What was I thinking to let the cat--er--vampire out of the coffin so soon! AARG!

Susan Schreyer said...

I am crying, I'm laughing so hard! Love it! And you could be spot on!

Amy said...

It's truly scary to think how much of that could be true.

I get the shivers thinking about it!

Sci Fi writers sometimes don't go far enough out on a limb since the future is usually way more whacky than they think it might be.

Kaye George said...

I am truly LOL at this. The antique typewriter, the Werewolves/Vampire book title, the ENIAC. It's brilliant! Thanks for a high spot in this day.

Bob Sanchez said...

You have it about right, methinks. Great crystal ball!

Deb Shlian said...

Terrific post and I believe very prescient!

Anonymous said...

Key Porter Books, who puts out about a hundred books a year, including Atwood's, has suspended its operations. Small presses, maybe even mine, may not be far behind. It's been a brutal year. Libraries started cutting back ruthlessly. My Five Star novel in 2005 went into 254 libraries. Man Corn Murders in 2009 went into only 151. Five Star does library runs of about 1000, then gives back the rights to the author. It's as if the libraries made a 40%order cut across the board.

Amy said...

That's brutal and I'm sorry to hear that. There are definitely changes afoot.

Amy said...

I'm glad you got a chuckle from this. I'm hoping folks find it funny, although I'm sure that authors, publishers, and agents suffering in the current climate are less inclined to joke about it.
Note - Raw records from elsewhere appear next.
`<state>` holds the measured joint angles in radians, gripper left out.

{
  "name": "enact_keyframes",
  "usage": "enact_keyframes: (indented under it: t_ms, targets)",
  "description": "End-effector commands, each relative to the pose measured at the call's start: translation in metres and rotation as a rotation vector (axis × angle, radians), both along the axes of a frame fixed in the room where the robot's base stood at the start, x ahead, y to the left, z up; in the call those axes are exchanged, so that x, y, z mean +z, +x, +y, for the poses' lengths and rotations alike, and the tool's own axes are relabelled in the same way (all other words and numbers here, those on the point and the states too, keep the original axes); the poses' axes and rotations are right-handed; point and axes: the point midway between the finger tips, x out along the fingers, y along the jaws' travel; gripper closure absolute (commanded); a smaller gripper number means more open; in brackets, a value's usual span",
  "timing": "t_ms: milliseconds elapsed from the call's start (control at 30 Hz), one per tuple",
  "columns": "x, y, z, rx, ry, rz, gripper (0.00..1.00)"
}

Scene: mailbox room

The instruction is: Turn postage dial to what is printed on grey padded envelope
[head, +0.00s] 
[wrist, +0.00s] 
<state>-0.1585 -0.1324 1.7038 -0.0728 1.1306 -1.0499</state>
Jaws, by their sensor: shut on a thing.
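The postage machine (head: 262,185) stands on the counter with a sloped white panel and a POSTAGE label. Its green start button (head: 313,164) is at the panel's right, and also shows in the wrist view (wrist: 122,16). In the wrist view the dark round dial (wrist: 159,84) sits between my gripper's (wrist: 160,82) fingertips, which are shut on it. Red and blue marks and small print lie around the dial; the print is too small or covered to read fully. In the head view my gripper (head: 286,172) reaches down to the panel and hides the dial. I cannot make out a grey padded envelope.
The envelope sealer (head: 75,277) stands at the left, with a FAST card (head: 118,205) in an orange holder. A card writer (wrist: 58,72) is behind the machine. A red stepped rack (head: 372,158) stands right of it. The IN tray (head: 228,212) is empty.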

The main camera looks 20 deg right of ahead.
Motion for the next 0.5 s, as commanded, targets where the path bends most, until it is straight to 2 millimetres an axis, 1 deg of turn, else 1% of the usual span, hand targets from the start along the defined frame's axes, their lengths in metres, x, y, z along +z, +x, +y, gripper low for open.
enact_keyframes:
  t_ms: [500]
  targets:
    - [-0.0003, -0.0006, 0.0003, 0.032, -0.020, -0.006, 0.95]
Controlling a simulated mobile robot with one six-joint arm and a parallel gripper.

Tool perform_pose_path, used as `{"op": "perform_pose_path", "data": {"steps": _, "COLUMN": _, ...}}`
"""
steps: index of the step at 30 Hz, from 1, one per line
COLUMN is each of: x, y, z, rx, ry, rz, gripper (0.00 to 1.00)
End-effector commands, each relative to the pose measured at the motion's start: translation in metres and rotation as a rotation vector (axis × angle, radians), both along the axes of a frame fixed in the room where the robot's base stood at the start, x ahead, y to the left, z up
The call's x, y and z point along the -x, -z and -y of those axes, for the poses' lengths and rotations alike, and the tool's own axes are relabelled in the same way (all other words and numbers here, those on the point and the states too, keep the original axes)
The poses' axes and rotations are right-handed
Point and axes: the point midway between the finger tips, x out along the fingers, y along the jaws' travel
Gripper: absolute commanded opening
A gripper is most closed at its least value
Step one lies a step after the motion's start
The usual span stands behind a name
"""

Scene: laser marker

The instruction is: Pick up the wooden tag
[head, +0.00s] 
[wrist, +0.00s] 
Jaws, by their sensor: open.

As the saying goes: May you live in interesting times.
We certainly do.

Kaye George said...

Hey, you gotta laugh! The alternative is crying and that's not good for you.

Yes, I'm convinced this is an exciting time to be involved in publishing. Maybe not a good time, but an exciting one.

Liz Mugavero said...

This is fabulous! The Starbucks idea especially is cracking me up :)

As uncertain as the publishing world is, I have faith that people will always want to read great books. And that's something writers will always have on their side.

Amy said...

Yes--that's one thing I ultimately have faith in--people love a good story. As long as that's true, there's hope.